┏━━
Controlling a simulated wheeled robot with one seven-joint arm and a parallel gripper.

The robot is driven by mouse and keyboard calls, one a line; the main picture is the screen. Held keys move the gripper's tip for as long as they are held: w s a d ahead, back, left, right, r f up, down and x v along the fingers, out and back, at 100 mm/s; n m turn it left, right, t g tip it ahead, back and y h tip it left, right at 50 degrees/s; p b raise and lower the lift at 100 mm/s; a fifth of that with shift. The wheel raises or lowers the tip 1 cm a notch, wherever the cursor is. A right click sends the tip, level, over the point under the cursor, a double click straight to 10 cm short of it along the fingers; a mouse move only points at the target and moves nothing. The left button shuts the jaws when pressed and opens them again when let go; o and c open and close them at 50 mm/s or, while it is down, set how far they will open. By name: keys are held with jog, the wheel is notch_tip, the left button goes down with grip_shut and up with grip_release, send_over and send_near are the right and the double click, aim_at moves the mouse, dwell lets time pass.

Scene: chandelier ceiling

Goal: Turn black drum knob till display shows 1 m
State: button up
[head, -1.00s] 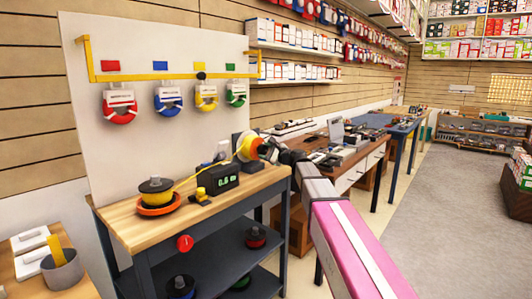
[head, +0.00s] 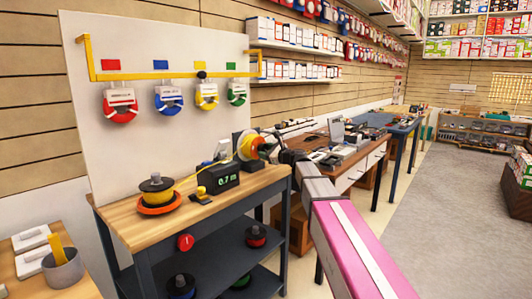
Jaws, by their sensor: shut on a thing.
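The display box (head: 222,178) is black and stands on the wooden bench top; its green digits read 0.7 m. Right behind it is a drum (head: 245,146) wound with yellow cable. My gripper (head: 268,151) is at the right side of this drum, shut on the black drum knob, which is mostly hidden by the fingers. A yellow cable runs from a spool (head: 157,190) on an orange dish, past a small yellow-topped device (head: 201,193), toward the drum.
A white back panel (head: 150,60) carries several coloured cable coils on a yellow rail. The bench (head: 185,212) has a dark lower shelf with several spools. A long table with tools (head: 340,160) stands behind my arm. Open grey floor (head: 440,210) lies to the right.

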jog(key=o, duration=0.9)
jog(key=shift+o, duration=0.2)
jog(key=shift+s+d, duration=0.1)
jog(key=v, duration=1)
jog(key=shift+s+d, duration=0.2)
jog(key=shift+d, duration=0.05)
┗━━
→ **Your objective**:
Copy out the data above exactly, except the pictures.

→ **Response below**:
Controlling a simulated wheeled robot with one seven-joint arm and a parallel gripper.

The robot is driven by mouse and keyboard calls, one a line; the main picture is the screen. Held keys move the gripper's tip for as long as they are held: w s a d ahead, back, left, right, r f up, down and x v along the fingers, out and back, at 100 mm/s; n m turn it left, right, t g tip it ahead, back and y h tip it left, right at 50 degrees/s; p b raise and lower the lift at 100 mm/s; a fifth of that with shift. The wheel raises or lowers the tip 1 cm a notch, wherever the cursor is. A right click sends the tip, level, over the point under the cursor, a double click straight to 10 cm short of it along the fingers; a mouse move only points at the target and moves nothing. The left button shuts the jaws when pressed and opens them again when let go; o and c open and close them at 50 mm/s or, while it is down, set how far they will open. By name: keys are held with jog, the wheel is notch_tip, the left button goes down with grip_shut and up with grip_release, send_over and send_near are the right and the double click, aim_at moves the mouse, dwell lets time pass.

Scene: chandelier ceiling

Goal: Turn black drum knob till display shows 1 m
State: button up
[head, -1.00s] 
[head, +0.00s] 
Jaws, by their sensor: shut on a thing.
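The display box (head: 222,178) is black and stands on the wooden bench top; its green digits read 0.7 m. Right behind it is a drum (head: 245,146) wound with yellow cable. My gripper (head: 268,151) is at the right side of this drum, shut on the black drum knob, which is mostly hidden by the fingers. A yellow cable runs from a spool (head: 157,190) on an orange dish, past a small yellow-topped device (head: 201,193), toward the drum.
A white back panel (head: 150,60) carries several coloured cable coils on a yellow rail. The bench (head: 185,212) has a dark lower shelf with several spools. A long table with tools (head: 340,160) stands behind my arm. Open grey floor (head: 440,210) lies to the right.

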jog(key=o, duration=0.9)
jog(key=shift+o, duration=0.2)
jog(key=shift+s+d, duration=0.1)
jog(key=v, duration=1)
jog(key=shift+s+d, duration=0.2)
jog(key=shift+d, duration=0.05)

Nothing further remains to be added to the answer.